Early in the war, the air raid sirens that warned of approaching enemy aircraft seemed to wail almost every night, but more often than not they were false alarms. Either the raiders were heading for some other target, or the alert was simply a mistake. Real or not, we still had to get out of bed and wait under the table until the “All Clear” siren had sounded. But on nights when Sheffield was the target, the experience turned into a scary adventure for us kids, but a terrifying experience for the adults.

The engines of the German Heinkel and Dornier bombers had an identifiable, throbbing drone, and it seemed an eternity from when we initially heard them to when the first bombs dropped. Many of the bombs had a small propeller in the tail that generated a screaming whine as they fell, presumably with the idea of adding an extra element of fear.
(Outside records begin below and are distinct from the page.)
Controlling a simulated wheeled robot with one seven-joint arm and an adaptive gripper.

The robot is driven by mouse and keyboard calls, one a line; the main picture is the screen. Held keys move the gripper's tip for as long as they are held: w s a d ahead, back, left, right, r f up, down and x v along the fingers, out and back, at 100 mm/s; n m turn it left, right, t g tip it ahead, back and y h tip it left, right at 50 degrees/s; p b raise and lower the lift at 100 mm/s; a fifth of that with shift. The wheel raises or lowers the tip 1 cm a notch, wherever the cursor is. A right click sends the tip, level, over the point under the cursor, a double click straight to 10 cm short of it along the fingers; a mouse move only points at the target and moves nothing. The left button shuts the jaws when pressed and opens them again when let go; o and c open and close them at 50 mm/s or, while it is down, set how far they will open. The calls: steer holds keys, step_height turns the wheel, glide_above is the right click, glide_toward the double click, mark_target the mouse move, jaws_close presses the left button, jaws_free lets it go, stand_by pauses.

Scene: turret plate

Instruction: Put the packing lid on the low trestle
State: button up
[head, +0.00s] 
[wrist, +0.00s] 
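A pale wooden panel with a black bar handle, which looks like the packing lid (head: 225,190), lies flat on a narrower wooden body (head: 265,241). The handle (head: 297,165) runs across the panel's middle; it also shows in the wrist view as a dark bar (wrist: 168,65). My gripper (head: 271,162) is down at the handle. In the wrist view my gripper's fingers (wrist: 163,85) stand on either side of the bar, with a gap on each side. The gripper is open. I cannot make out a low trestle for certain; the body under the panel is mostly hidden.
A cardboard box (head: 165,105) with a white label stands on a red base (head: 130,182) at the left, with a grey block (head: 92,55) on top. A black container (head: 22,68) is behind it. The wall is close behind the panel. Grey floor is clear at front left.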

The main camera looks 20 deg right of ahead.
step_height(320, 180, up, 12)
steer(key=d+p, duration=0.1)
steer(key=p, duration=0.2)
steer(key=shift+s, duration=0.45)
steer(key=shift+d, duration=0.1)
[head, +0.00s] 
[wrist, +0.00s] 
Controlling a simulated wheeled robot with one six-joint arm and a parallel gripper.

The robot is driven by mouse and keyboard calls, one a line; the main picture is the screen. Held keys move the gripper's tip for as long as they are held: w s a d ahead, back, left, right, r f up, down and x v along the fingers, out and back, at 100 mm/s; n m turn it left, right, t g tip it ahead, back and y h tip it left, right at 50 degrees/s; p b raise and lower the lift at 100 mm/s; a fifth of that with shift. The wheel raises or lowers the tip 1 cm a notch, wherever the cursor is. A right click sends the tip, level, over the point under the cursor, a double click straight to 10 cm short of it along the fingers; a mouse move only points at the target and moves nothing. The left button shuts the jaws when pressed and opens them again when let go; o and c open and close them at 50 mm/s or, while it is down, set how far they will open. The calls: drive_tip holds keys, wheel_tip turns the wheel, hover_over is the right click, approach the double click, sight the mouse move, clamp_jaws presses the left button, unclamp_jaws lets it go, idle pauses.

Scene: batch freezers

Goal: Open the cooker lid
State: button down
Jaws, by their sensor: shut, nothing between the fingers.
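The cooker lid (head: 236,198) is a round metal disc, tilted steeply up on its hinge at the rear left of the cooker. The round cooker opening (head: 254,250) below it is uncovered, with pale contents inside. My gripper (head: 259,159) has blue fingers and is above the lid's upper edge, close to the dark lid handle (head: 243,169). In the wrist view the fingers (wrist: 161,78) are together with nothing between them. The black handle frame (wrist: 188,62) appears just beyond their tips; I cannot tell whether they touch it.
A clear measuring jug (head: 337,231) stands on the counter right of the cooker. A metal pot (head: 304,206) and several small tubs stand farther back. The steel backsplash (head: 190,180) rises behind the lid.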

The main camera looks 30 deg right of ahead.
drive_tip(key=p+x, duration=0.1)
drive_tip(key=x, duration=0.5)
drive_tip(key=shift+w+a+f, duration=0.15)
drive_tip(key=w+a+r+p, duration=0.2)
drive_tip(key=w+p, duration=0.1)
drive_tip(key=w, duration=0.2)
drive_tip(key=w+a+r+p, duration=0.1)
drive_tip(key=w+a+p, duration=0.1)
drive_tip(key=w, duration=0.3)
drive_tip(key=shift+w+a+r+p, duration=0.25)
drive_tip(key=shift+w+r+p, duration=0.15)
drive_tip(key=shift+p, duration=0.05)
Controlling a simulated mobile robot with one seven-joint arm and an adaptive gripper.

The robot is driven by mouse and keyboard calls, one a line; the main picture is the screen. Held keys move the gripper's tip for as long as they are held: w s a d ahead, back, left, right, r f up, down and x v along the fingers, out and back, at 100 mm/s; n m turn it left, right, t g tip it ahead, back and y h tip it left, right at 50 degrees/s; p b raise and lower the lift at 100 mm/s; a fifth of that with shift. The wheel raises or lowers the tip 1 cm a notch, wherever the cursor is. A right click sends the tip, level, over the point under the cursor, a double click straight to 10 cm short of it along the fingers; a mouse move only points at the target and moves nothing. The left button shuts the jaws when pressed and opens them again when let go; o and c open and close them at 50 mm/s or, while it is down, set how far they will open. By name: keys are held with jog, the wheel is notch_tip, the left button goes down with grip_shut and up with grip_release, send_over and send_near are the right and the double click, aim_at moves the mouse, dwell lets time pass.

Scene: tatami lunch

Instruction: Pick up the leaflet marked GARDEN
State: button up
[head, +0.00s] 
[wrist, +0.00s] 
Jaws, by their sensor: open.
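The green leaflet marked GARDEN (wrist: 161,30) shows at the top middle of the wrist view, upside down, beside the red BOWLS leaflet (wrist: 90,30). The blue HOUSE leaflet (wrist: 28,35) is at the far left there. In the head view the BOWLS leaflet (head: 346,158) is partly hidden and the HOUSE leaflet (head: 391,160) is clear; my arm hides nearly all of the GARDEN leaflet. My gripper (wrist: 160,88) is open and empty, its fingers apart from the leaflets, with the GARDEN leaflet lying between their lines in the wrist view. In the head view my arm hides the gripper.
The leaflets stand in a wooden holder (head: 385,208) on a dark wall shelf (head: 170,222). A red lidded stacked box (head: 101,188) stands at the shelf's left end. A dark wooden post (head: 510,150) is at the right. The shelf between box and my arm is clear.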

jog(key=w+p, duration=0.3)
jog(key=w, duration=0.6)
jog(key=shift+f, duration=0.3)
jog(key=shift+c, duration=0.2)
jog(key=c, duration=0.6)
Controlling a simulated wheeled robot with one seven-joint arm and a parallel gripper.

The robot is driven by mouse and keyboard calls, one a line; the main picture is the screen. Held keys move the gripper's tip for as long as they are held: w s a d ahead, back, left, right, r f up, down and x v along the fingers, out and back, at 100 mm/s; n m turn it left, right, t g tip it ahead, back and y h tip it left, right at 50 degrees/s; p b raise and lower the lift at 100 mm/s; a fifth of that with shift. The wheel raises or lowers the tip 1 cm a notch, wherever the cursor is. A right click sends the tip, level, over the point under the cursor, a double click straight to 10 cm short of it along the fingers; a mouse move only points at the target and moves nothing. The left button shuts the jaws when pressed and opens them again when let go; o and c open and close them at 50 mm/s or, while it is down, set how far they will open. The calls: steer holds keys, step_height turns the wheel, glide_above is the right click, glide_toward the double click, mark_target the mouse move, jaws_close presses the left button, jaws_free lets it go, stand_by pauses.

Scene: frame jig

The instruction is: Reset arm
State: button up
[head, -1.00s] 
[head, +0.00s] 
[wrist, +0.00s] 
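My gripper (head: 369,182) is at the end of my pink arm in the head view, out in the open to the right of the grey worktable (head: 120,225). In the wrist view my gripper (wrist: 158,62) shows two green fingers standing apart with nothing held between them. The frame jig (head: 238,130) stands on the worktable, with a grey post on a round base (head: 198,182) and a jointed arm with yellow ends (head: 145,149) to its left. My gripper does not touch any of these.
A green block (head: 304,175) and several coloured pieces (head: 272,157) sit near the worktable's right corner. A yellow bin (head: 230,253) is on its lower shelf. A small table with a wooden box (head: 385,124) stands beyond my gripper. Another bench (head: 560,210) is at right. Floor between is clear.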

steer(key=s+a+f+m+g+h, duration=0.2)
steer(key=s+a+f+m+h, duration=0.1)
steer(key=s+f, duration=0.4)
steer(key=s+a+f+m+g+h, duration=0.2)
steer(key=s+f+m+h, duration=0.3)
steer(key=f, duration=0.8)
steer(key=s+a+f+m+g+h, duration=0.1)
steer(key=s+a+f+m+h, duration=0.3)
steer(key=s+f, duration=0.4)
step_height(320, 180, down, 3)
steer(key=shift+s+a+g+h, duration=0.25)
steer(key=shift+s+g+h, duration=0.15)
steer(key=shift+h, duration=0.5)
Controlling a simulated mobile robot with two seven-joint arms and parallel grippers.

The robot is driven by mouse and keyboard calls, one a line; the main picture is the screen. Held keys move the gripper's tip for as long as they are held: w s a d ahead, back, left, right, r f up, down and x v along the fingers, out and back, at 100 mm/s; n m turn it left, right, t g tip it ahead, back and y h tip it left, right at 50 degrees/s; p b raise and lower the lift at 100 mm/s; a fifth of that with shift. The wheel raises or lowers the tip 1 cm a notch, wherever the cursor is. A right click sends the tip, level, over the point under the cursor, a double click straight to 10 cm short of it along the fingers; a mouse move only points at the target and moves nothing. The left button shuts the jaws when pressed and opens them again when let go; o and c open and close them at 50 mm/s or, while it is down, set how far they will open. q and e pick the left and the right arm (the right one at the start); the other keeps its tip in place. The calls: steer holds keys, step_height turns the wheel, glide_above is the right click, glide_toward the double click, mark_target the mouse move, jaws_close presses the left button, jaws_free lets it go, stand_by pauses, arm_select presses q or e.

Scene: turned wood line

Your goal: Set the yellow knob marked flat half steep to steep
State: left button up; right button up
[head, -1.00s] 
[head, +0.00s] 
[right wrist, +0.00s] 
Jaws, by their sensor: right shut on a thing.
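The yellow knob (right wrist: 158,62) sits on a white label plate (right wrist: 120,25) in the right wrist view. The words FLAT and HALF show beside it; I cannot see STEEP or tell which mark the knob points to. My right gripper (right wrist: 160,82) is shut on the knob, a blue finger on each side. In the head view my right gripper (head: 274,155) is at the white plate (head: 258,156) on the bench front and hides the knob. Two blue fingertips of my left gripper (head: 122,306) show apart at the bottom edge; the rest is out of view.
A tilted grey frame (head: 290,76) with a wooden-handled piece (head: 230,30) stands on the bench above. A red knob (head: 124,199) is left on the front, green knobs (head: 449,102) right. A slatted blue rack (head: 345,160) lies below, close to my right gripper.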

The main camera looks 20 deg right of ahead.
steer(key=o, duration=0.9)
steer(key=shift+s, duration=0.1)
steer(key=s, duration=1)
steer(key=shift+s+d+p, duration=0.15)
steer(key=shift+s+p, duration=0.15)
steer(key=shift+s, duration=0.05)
As we listened to the screams getting louder, we were convinced that each one was headed directly for our house, but fortunately we were never hit.

Many of the bombs failed to explode, and it was said that Jews from the concentration camps, and other conscripted workers who the Germans forced to work in their factories, were deliberately disabling the detonators during assembly. The morning after a raid, we boys would go through the neighborhood looking for the tell-tale patches of fresh clay on the surface of the ground that would show where unexploded bombs had buried themselves. Many dropped in the woods behind our house and probably are there still.

One morning, as the “All Clear” siren sounded, we were thrilled to see a Dornier bomber gliding silently overhead. We boys all studied the silhouettes, provided by the Government, of German planes, so it was easy for us to identify this one. Apparently it had either run out of fuel or perhaps the crew wanted to surrender, but in any event it landed safely on a local golf course. We later tried to get close to it, but armed soldiers kept us away.